--- START OF RECORDED INFORMATION ---
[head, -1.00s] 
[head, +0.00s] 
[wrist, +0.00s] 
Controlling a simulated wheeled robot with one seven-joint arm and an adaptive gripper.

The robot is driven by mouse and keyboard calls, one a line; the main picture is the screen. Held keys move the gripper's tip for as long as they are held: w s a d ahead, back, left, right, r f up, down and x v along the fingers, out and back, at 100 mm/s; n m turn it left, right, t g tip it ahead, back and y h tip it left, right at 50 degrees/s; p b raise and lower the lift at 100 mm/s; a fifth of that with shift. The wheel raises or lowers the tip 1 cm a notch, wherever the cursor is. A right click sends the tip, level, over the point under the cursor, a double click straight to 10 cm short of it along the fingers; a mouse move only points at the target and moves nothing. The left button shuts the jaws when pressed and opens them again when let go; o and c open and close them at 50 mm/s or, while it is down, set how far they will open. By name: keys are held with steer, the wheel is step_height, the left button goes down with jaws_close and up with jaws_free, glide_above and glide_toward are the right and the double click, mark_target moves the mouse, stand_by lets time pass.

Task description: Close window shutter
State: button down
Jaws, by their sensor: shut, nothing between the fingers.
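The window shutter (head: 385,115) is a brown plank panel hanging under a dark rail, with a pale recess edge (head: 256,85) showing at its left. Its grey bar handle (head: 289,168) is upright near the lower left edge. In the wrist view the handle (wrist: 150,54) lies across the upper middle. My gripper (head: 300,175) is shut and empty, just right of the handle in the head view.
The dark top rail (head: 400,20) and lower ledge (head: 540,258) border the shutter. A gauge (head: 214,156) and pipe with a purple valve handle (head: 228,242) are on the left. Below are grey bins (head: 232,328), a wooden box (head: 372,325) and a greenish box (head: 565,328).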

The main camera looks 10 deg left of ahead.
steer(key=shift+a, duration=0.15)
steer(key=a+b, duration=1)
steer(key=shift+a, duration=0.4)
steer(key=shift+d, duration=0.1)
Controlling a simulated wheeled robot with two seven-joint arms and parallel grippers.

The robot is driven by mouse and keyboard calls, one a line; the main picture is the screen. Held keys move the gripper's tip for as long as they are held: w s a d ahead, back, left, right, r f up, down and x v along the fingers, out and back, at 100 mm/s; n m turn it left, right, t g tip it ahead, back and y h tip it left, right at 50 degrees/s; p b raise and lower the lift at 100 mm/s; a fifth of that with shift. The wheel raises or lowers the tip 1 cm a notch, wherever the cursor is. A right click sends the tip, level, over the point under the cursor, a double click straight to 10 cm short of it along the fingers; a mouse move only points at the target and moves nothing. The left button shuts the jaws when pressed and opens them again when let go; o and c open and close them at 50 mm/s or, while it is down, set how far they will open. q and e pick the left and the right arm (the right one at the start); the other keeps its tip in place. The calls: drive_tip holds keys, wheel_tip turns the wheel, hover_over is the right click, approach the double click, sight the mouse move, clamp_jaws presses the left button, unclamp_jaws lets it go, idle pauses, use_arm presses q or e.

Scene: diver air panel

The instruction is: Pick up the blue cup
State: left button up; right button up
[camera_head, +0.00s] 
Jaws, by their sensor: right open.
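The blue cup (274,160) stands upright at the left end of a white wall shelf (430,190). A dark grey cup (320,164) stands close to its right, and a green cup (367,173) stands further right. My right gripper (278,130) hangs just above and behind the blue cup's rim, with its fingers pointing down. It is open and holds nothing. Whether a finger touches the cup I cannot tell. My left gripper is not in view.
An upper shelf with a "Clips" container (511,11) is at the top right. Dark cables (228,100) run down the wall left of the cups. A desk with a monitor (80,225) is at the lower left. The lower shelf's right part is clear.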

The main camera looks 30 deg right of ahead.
--- END OF RECORDED INFORMATION ---
Reproduce the complete set of lines precisely as supplied.

[head, -1.00s] 
[head, +0.00s] 
[wrist, +0.00s] 
Controlling a simulated wheeled robot with one seven-joint arm and an adaptive gripper.

The robot is driven by mouse and keyboard calls, one a line; the main picture is the screen. Held keys move the gripper's tip for as long as they are held: w s a d ahead, back, left, right, r f up, down and x v along the fingers, out and back, at 100 mm/s; n m turn it left, right, t g tip it ahead, back and y h tip it left, right at 50 degrees/s; p b raise and lower the lift at 100 mm/s; a fifth of that with shift. The wheel raises or lowers the tip 1 cm a notch, wherever the cursor is. A right click sends the tip, level, over the point under the cursor, a double click straight to 10 cm short of it along the fingers; a mouse move only points at the target and moves nothing. The left button shuts the jaws when pressed and opens them again when let go; o and c open and close them at 50 mm/s or, while it is down, set how far they will open. By name: keys are held with steer, the wheel is step_height, the left button goes down with jaws_close and up with jaws_free, glide_above and glide_toward are the right and the double click, mark_target moves the mouse, stand_by lets time pass.

Task description: Close window shutter
State: button down
Jaws, by their sensor: shut, nothing between the fingers.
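The window shutter (head: 385,115) is a brown plank panel hanging under a dark rail, with a pale recess edge (head: 256,85) showing at its left. Its grey bar handle (head: 289,168) is upright near the lower left edge. In the wrist view the handle (wrist: 150,54) lies across the upper middle. My gripper (head: 300,175) is shut and empty, just right of the handle in the head view.
The dark top rail (head: 400,20) and lower ledge (head: 540,258) border the shutter. A gauge (head: 214,156) and pipe with a purple valve handle (head: 228,242) are on the left. Below are grey bins (head: 232,328), a wooden box (head: 372,325) and a greenish box (head: 565,328).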

The main camera looks 10 deg left of ahead.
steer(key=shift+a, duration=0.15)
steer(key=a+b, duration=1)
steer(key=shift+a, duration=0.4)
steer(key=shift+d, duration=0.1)
Controlling a simulated wheeled robot with two seven-joint arms and parallel grippers.

The robot is driven by mouse and keyboard calls, one a line; the main picture is the screen. Held keys move the gripper's tip for as long as they are held: w s a d ahead, back, left, right, r f up, down and x v along the fingers, out and back, at 100 mm/s; n m turn it left, right, t g tip it ahead, back and y h tip it left, right at 50 degrees/s; p b raise and lower the lift at 100 mm/s; a fifth of that with shift. The wheel raises or lowers the tip 1 cm a notch, wherever the cursor is. A right click sends the tip, level, over the point under the cursor, a double click straight to 10 cm short of it along the fingers; a mouse move only points at the target and moves nothing. The left button shuts the jaws when pressed and opens them again when let go; o and c open and close them at 50 mm/s or, while it is down, set how far they will open. q and e pick the left and the right arm (the right one at the start); the other keeps its tip in place. The calls: drive_tip holds keys, wheel_tip turns the wheel, hover_over is the right click, approach the double click, sight the mouse move, clamp_jaws presses the left button, unclamp_jaws lets it go, idle pauses, use_arm presses q or e.

Scene: diver air panel

The instruction is: Pick up the blue cup
State: left button up; right button up
[camera_head, +0.00s] 
Jaws, by their sensor: right open.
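The blue cup (274,160) stands upright at the left end of a white wall shelf (430,190). A dark grey cup (320,164) stands close to its right, and a green cup (367,173) stands further right. My right gripper (278,130) hangs just above and behind the blue cup's rim, with its fingers pointing down. It is open and holds nothing. Whether a finger touches the cup I cannot tell. My left gripper is not in view.
An upper shelf with a "Clips" container (511,11) is at the top right. Dark cables (228,100) run down the wall left of the cups. A desk with a monitor (80,225) is at the lower left. The lower shelf's right part is clear.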

The main camera looks 30 deg right of ahead.

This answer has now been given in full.